:: DATA BLOCK ::
┏━━

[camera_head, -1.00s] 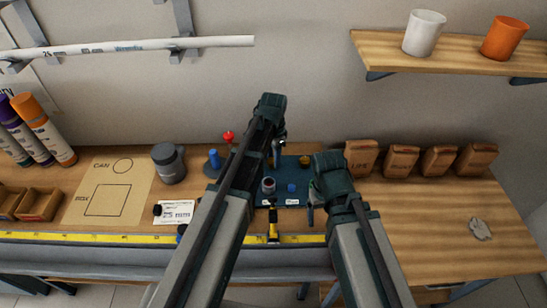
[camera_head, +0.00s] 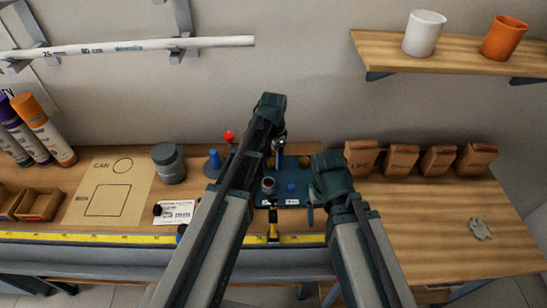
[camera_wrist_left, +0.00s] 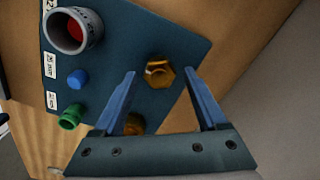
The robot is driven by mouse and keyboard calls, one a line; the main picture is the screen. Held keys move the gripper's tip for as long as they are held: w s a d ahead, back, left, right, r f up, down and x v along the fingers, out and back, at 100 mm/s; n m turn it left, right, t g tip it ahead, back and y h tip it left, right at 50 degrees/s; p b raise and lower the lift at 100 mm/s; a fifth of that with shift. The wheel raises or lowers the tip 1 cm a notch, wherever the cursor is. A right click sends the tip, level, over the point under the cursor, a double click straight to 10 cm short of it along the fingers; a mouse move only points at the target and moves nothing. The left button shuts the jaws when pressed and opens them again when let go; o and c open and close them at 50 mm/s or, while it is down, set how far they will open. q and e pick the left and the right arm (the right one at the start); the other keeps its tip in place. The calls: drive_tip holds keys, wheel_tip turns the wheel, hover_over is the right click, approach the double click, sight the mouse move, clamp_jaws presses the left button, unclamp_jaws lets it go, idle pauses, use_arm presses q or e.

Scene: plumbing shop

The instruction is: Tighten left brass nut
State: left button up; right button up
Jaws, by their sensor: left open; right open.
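The left brass nut (camera_wrist_left: 158,72) sits on the dark blue mat (camera_wrist_left: 180,30). In the head view the left nut (camera_head: 270,163) is partly hidden by my left arm. My left gripper (camera_wrist_left: 160,84) is open, and in its wrist view the nut shows between the two blue fingertips; I cannot tell the height gap. My left gripper (camera_head: 279,150) is above the mat's back part. My right gripper (camera_head: 311,202) is open at the mat's right edge.
A red-topped item (camera_head: 229,137) and a blue item (camera_head: 214,158) stand left of my left arm. The right bench top is mostly clear.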

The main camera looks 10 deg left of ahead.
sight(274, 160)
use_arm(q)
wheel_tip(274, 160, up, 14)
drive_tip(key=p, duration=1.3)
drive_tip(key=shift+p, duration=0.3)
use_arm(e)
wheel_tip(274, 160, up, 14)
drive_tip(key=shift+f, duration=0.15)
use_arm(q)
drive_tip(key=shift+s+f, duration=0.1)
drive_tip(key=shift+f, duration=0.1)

┗━━

:: PROBLEM TO WORK ON ::
Up to and including the line with "[camera_wrist_left, +0.00s]", copy the data above from its first line. Skip pictures.

:: EXERCISE ANSWER ::
[camera_head, -1.00s] 
[camera_head, +0.00s] 
[camera_wrist_left, +0.00s] 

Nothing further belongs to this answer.